For one thing, the film's exceptional first half hour or so lives and breathes on screen with just about zero human dialogue. But with the storied Ben Burtt, who did the job on "Star Wars," creating all kinds of noise as the film's sound and character voice designer, as well as music by Thomas Newman, you won't miss those words at all.
You also won't miss them because the world of "Wall-E," created by production designer Ralph Eggleston and his team, with the advice of high-powered cinematography consultants Roger Deakins and Dennis Murren, is so remarkable. The time is 800 years in the future and the setting is our own Earth, but it's not an Earth anyone would want to recognize.
Not to put too fine a point on it, our planet is a disaster, a bleak and disheartening ruin where every available surface is covered by towering skyscrapers of trash. It got so bad that Buy n' Large, the conglomerate that has somehow taken charge of the planet, leaned on the entire human population to leave with a "space is the final fun-tier" campaign that featured slogans such as, "Too much garbage in your face? There's plenty of space out in space."

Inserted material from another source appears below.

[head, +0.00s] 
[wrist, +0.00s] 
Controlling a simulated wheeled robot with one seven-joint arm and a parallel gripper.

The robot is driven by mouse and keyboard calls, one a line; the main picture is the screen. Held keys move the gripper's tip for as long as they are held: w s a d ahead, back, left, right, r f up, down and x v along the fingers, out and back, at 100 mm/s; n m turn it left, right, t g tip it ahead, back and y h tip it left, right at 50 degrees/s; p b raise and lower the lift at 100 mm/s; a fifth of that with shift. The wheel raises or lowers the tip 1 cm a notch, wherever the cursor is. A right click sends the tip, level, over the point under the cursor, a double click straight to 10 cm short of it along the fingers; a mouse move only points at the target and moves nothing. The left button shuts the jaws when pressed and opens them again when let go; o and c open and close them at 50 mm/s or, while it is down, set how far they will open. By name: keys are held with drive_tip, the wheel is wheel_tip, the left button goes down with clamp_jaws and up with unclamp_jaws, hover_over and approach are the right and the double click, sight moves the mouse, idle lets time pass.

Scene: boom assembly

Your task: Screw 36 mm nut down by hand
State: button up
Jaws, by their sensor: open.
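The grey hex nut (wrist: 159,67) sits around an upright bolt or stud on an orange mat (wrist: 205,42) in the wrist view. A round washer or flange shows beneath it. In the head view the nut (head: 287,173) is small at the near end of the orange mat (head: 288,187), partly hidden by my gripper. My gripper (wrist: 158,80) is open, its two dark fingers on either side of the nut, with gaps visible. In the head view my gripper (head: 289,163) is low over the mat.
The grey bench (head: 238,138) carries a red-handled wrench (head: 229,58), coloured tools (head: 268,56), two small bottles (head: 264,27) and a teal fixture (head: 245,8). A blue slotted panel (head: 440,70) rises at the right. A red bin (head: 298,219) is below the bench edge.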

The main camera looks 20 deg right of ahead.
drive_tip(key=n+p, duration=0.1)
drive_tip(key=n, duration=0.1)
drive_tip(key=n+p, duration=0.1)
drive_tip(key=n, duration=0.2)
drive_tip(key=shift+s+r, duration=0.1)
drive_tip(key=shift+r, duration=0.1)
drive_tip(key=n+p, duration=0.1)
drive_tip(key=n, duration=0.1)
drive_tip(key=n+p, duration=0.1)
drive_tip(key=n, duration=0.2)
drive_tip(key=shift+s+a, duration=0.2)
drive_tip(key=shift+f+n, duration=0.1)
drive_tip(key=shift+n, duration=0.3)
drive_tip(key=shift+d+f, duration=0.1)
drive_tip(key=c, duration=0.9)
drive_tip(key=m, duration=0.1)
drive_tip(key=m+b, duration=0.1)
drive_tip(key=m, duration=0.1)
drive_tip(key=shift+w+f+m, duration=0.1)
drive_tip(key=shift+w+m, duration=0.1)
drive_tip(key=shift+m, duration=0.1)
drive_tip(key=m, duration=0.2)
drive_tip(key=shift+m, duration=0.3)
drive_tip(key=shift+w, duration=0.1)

Though not likely the main reason the film was made, "Wall-E" can't help but send out a powerful and even frightening environmental message. Though G-rated, its dystopian vision (shot by Jeremy Lasky and Danielle Feinberg) of what the perils of consumer excess have in store for the planet is unnerving without trying too hard, bringing to mind the old truism that Walt Disney and his company (Pixar's parent) have scared more people than Alfred Hitchcock.

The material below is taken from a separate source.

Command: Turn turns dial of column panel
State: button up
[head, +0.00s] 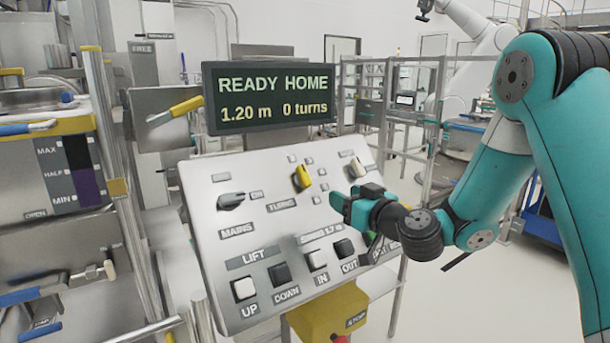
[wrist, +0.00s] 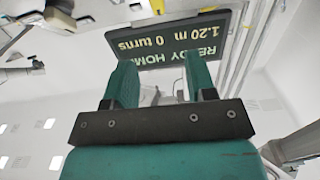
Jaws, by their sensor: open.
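The column panel (head: 210,192) is a tilted light-grey console in the middle of the head view. The turns dial (head: 302,178) is a yellow knob above and right of the label TURNS. My gripper (head: 340,204) is open and empty, in front of the panel, to the right of and below the turns dial. In the wrist view my gripper (wrist: 155,75) shows two teal fingers apart with nothing between them. The display (head: 255,97) above the panel reads READY HOME, 1.20 m, 0 turns; it appears upside down in the wrist view (wrist: 185,45).
A grey mains knob (head: 231,201) sits left on the panel, and another pale knob (head: 357,167) at upper right. Push buttons UP (head: 243,289), DOWN, IN and OUT line the lower edge. A yellow stop box (head: 328,312) hangs below. A yellow-handled lever (head: 186,106) is at left.

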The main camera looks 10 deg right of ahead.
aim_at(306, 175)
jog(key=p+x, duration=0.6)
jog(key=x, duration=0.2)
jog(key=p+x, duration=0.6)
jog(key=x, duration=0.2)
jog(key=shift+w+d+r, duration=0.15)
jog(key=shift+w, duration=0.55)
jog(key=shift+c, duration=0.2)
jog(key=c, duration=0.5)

One reason "Wall-E" is as audience-friendly as it finally is is the presence of the endearing title character, whose name is an acronym for Waste Allocation Load Lifter -- Earth Class. What that means in practical terms is that Wall-E is a robotic trash compactor who has been quietly doing his job attacking Earth's endless mountains of refuse for 700 years. Unless you count his pal, a nameless but convivial roach, Wall-E is the only thing still moving on the entire planet.
Given all that, it's to be expected that Wall-E, whose large binocular eyes and narrow neck turn him into a squat, mechanical E.T., has developed a few personal eccentricities over the years. For one thing, he's quite the collector, squirreling away everything from old Rubrik's Cubes to light bulbs to an actual living plant.
More than that, this set-in-his-ways old bachelor robot has developed a fixation with the movies. Not really the movies, but one movie in particular, the only video he's got. It is, of all things, "Hello, Dolly!" and screenwriters Stanton and Jim Reardon had the shrewd idea of opening the film with the jaunty lyric, "Out there is a world outside of Yonkers," as the camera somberly pans both the universe and the ruins of Earth.
What really entrances "Wall-E" about "Hello, Dolly!" is the spectacle of people expressing emotion and connection by holding hands. Not a word is spoken, but we understand that this lonely Robinson Crusoe, like so many movie creatures before him, would like nothing better than to hold hands with another entity. And then it happens.
A spaceship lands in Wall-E's neighborhood and leaves behind a sleek white oval-shaped probe-droid with bewitching blue eyes named Eve (for Extra-terrestrial Vegetation Evaluator), sent to Earth to find signs of life. High tech and armed with a laser weapon that pulverizes anything in sight, Eve fascinates Wall-E and he nervously scuttles around after her, fearful but intoxicated by her every move.
Though this wordless section of the film, punctuated only by Wall-E's frequent and idiosyncratic croak of "Eve," is in some ways merely a set up for the second half, it is easily the most memorable and distinctive part of the film. This segment, a kind of song without words, is a world-creating work of pure imagination that has been thought out to the nth degree.
"Wall-E's" second half involves the dauntingly overweight humans who have sent the probe (and who are shrewdly not pictured in any publicity material.) They've lived for centuries on a cruise liner-type spaceship called the Axiom run by a barely functional captain ( Jeff Garlin) in thrall to a Hal-type eminence called Auto, voiced, in a nod to "Alien," by Sigourney Weaver.
This part of the story gets increasingly familiar and sometimes borders on the predictably sentimental. But along with these inevitable elements of calculation, "Wall-E" never loses its sense of wonder: wonder at life, wonder at the universe, and even wonder at the power of computer animation to create worlds unlike any we've seen before. How often do we get to say that in these dispiriting times?